Y-axis changes with bandwidth in geom_density in R


As far as I understand it, the area under a density curve should always be equal to 1. This does not seem to be the case in R.

My code looks like this:

p <- ggplot() +
  geom_density(data = data_plot, aes_string(x = "value", color = group_by),
               position = "identity", size = 0.5, na.rm = TRUE) +
  labs(x = data_plot$unit[data_plot[, group_by] == group_member[1]], y = "density") +
  scale_colour_manual(values = color) +
        theme_own()
plot(p) 

When I change the geom_density input into

geom_density(data = data_plot, aes_string(x = "Wert", color = group_by),
               position = "identity", size = 0.5, na.rm = TRUE, bw = bandwidth)
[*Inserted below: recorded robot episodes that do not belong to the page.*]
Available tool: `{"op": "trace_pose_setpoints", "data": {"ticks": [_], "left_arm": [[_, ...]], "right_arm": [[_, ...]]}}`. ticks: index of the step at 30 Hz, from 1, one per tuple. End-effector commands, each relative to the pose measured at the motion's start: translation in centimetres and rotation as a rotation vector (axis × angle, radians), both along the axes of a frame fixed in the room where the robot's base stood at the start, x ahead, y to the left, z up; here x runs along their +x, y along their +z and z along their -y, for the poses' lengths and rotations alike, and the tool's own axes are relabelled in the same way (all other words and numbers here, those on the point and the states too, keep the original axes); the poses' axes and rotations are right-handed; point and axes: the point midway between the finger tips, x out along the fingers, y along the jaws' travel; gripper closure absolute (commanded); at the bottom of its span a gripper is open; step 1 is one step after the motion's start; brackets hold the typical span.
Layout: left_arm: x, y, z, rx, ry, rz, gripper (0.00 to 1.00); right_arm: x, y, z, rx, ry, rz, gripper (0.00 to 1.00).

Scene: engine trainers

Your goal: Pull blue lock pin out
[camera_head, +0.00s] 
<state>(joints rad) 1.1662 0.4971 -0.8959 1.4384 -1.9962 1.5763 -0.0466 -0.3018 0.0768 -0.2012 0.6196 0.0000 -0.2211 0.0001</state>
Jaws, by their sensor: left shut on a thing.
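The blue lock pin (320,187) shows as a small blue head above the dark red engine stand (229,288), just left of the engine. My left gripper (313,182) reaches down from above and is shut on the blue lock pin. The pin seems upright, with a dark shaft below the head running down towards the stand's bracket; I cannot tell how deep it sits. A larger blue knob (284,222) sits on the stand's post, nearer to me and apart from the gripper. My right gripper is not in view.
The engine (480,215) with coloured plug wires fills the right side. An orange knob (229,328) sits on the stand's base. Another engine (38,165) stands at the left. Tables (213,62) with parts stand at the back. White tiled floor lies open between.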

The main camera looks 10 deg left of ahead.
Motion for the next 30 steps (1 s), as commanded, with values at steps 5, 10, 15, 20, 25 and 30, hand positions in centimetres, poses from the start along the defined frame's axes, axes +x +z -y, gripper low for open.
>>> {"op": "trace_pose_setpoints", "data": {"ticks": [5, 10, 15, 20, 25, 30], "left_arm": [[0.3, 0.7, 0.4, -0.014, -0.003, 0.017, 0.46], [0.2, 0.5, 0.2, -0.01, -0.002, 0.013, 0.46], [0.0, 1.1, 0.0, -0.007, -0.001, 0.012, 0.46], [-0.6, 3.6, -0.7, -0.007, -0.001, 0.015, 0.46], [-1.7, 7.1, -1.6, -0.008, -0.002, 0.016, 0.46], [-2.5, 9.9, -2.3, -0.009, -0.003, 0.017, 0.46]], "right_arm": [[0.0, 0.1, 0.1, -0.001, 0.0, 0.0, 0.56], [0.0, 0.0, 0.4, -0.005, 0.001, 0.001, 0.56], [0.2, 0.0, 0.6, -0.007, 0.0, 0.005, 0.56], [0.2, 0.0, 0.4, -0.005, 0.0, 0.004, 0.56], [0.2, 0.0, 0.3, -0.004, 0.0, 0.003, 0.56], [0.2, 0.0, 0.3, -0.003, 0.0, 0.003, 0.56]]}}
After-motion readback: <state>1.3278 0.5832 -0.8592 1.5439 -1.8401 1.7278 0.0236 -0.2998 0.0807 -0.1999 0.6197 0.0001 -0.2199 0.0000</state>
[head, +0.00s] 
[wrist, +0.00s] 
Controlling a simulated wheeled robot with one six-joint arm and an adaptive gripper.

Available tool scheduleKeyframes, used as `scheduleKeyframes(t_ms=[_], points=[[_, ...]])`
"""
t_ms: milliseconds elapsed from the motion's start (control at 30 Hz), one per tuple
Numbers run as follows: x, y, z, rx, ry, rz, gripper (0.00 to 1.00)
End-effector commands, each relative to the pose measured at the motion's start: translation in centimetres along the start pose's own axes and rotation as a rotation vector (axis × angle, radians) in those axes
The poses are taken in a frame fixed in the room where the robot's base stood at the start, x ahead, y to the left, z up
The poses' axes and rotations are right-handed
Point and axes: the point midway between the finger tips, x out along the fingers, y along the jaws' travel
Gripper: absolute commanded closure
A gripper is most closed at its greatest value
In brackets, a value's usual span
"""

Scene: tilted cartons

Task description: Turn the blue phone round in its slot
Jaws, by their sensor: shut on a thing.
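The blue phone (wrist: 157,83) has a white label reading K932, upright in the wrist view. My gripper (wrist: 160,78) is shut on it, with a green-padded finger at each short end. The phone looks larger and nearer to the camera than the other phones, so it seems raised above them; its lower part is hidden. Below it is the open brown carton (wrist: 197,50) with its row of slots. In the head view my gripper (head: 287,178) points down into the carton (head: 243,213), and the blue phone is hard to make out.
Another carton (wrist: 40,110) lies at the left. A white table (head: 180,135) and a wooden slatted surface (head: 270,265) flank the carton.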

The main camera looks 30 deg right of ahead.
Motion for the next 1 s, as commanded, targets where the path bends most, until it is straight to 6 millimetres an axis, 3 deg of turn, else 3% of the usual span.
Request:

I get different values on the y-axis.

No manual bw:

No manual bw

Bw = 0.01:

Bw = 0.01

Bw = 0.00001:

Bw = 0.00001

Am I interpreting something wrong? I did expect the range of the y-axis to get bigger with a rising bandwith (since many values are at 67 and 100), but shouldn't the curves be lower? For example in the last plot the area is around 30(x-axis)*100(y-axis)=3'000.


Solution

  • It is true that the total area under a probability density curve should be always 1. However, this restriction would still allow the density values on the y-axis to go beyond 1, since you will have to multiply the height of the density area you are interested in with the width of the corresponding area (which is usually done by solving integrals)

    Consider, for example, a uniform distribution ranging from 0 to 0.1. Here, the constant density value would be 10, since 0.1 * 10 = 1.

    # example: the shorter the interval between min and max, the larger the 
    # the density value becomes
      curve(dunif(x = x, min = 0, max = 0.1), from = 0, to = 0.1)
    

    PDF of uniform distribution from 0 to 1

    With the bandwidth argument in your code, you are essentially making the intervals of interest smaller and smaller, which results in higher and higher density values.